Sunday, August 18, 2013

Was America Founded as a Christian Nation?

Forget about the answer---
there are problems with the question
by Tom Van Dyke

[From November 2010]

Was American Founded as a Christian Nation?

Lord knows our American Creation blog has spent so much cyberink about "Christian."  Do you have to buy into the whole deal, like Jesus is God, died for our sins?  Many did, but not all, by any means.

Do you have to go to Holy Communion, like George Washington mostly didn't?  Many didn't, not even most.

Or could you be a "Unitarian Christian," like John and Abigail Adams [if not perhaps John Locke himself], and you still believed that the Bible was Divine Writ and Jesus was the Messiah, just not the Second Person of the Holy Trinity?

And as they ask today of a sect that followed after the Second Great Awakening in the 1820s, Are Mormons Christian?

God only knows.

Or to be more precise, only God knows, to paraphrase John Locke's "Letter Concerning Toleration," because as he elegantly divined, "every church is orthodox to itself; to others, erroneous or heretical."  No humans can say for sure, not governments, not clergymen, not even [!] historians.
“We have already proved that the care of souls does not belong to the magistrate...No man can be forced to be rich or healthful whether he will or no. Nay, God Himself will not save men against their wills.”
The Founders agreed that there is a God.  One God, as a matter of fact.  But on the business of the next world, they decided not to make it an issue in this world---a wise choice, per the wise Mr. Locke.  By the time we define and redefine and accept or reject Joe, Jim or Brigham, the concept of "Christianity" becomes almost meaningless.
So let's move on, then---what is a "nation"?

Its borders?  Its government?  The sum of its laws?

Or is it something greater [or less]?  Its people, its culture, its ethos?  After all, France was still France whether under Louis XVI, the Directory, or Napoleon.  [Or under Hitler or Sarkozy, for that matter.  It was still France.]

Well, let's park this one at the curb.  But with the engine running, as it touches on both "nation" and "America."  America was America before it issued any documents.  Or money.  ;-)


Which brings us to "Founded."  What the hell does that mean?

Jamestown?

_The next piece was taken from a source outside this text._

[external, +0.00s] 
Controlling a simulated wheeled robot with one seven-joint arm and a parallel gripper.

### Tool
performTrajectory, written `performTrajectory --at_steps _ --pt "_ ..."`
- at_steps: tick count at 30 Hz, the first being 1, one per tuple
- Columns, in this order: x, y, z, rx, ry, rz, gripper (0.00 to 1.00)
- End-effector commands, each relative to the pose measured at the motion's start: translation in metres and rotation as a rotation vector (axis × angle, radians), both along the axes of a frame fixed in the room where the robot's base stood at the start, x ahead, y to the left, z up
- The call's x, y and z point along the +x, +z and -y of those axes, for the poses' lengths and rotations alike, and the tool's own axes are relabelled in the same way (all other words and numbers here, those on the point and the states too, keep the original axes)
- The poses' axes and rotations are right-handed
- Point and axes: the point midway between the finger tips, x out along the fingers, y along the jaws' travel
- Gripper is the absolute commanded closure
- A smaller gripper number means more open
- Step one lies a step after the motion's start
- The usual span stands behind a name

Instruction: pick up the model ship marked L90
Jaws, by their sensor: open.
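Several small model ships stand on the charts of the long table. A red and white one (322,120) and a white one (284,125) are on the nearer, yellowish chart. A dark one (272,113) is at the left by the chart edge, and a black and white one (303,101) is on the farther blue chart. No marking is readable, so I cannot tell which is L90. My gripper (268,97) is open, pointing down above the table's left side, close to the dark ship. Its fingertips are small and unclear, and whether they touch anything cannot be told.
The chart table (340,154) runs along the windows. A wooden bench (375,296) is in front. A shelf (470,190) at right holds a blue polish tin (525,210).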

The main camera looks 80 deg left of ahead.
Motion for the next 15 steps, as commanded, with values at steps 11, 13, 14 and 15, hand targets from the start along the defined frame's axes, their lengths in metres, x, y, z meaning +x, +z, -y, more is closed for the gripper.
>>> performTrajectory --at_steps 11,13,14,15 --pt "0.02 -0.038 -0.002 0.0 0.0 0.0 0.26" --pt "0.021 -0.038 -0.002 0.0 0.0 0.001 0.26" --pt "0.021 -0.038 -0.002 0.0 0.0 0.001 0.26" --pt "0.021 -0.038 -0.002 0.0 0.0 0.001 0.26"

Plymouth Rock?  The ratification of our Godless Constitution?  The Bill of Rights that came some months later as the promised payoff to the anti-Federalists?

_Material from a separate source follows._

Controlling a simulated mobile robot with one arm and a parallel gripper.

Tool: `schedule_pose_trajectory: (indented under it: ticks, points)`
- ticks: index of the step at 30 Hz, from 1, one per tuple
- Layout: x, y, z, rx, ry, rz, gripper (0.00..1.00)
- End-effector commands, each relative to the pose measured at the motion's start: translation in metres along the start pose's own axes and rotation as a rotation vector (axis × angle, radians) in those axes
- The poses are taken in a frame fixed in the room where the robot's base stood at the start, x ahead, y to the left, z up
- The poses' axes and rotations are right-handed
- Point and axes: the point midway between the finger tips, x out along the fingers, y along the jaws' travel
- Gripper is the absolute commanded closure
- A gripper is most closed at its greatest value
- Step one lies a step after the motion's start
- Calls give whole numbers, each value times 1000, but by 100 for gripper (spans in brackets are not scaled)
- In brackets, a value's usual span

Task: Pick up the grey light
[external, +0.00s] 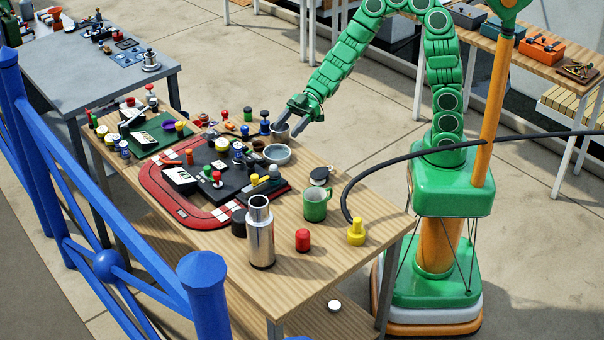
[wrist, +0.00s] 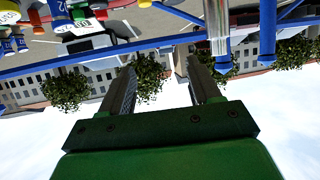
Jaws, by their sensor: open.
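A small grey rounded piece (external: 274,171), which may be the grey light, sits at the right end of the black board (external: 225,196) on the wooden table. It is beside a blue and a yellow piece. I cannot tell for certain that it is the light, and I cannot identify it in the wrist view.
A grey bowl (external: 277,154), green mug (external: 315,205), tall steel flask (external: 260,236), red piece (external: 302,240) and yellow piece (external: 356,232) stand on the table. A black cable (external: 390,158) hangs at its right. A blue railing (external: 106,266) runs along the left.

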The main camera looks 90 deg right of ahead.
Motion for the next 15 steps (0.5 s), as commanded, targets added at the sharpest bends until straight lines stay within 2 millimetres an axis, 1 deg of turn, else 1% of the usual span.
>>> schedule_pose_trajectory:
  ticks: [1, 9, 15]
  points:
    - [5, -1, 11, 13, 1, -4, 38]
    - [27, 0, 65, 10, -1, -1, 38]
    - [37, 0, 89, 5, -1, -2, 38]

As my pal Alexandrian asked about America's Birthday:

Choose one (or more if you can’t choose):

17 September 1774 when the Continental Congress promotes the forming of local militias,
9 February 1775 when Massachusetts was declared in rebellion by George III,
19 April 1775 when organized fighting began,
10 May 1775 when Congress declares a “state of defense,”
15 May 1775 when Washington was named Commander in Chief of the Army,
6 July 1775 when Congress approved the Declaration of Taking up Arms,
23 August 1775 when the King issued the Proclamation of Rebellion and Sedition,
12 April 1776-July when 90 state and local Declarations of Independence were issued starting with NC,
15 May 1776 when the Continental Congress declared that the “Crown should be totally suppressed.”
11 June 1776 when Congress formed a committee of 11 and instructed them to draft a declaration,
2 July 1776 when Congress formally votes independence,
4 July 1776 when the document stating the reasons for that vote was approved,
2 August 1776 when many say the document was actually signed though others disagree,
3 Sept 1783 when the Treaty of Paris was signed,
14 January 1784 when Congress ratified the treaty,
21 June 1788 when NH is the 9th state to ratify the Constitution, or
4 March 1789 when the new government under the Constitution begins.

There was a gap of more than 20 years between the Declaration and the Constitution.  You could licitly stamp the American Revolution as Founding 1.0 and the ratification of the Constitution as America 2.0.

"America."  "Founded."  "Christian."  "Nation."

So little time, so many words.  Terms.

Words and terms are supposed to make communication easier, but sometimes they just get in the way.

America, are you now or have you ever been founded as a Christian nation?

AMERICA:  Yes.  No.  Sort of.  Can you rephrase the question?


Jonathan Rowe said...

I think you asked the right questions.

Joe Winpisinger said...

Well Done....

Brian Tubbs said...

Great article, Tom. You articulate well the problems of trying to label a nation according to a faith creed.

I think of John MacArthur, who as most of you know is a well-known Christian pastor and theologian today, when he says that no nation-state can accept Christ as its Lord and Savior. It just doesn't work that way, so it's improper to say that any nation-state is "Christian." By its nature, going back to the very root of the word "Christian" itself, it refers to individual followers of Christ, not countries.

Tom Van Dyke said...

And Britain has an official "Church of England" with the Queen as its head, but it's hard to think of the UK as a "Christian Nation" these days.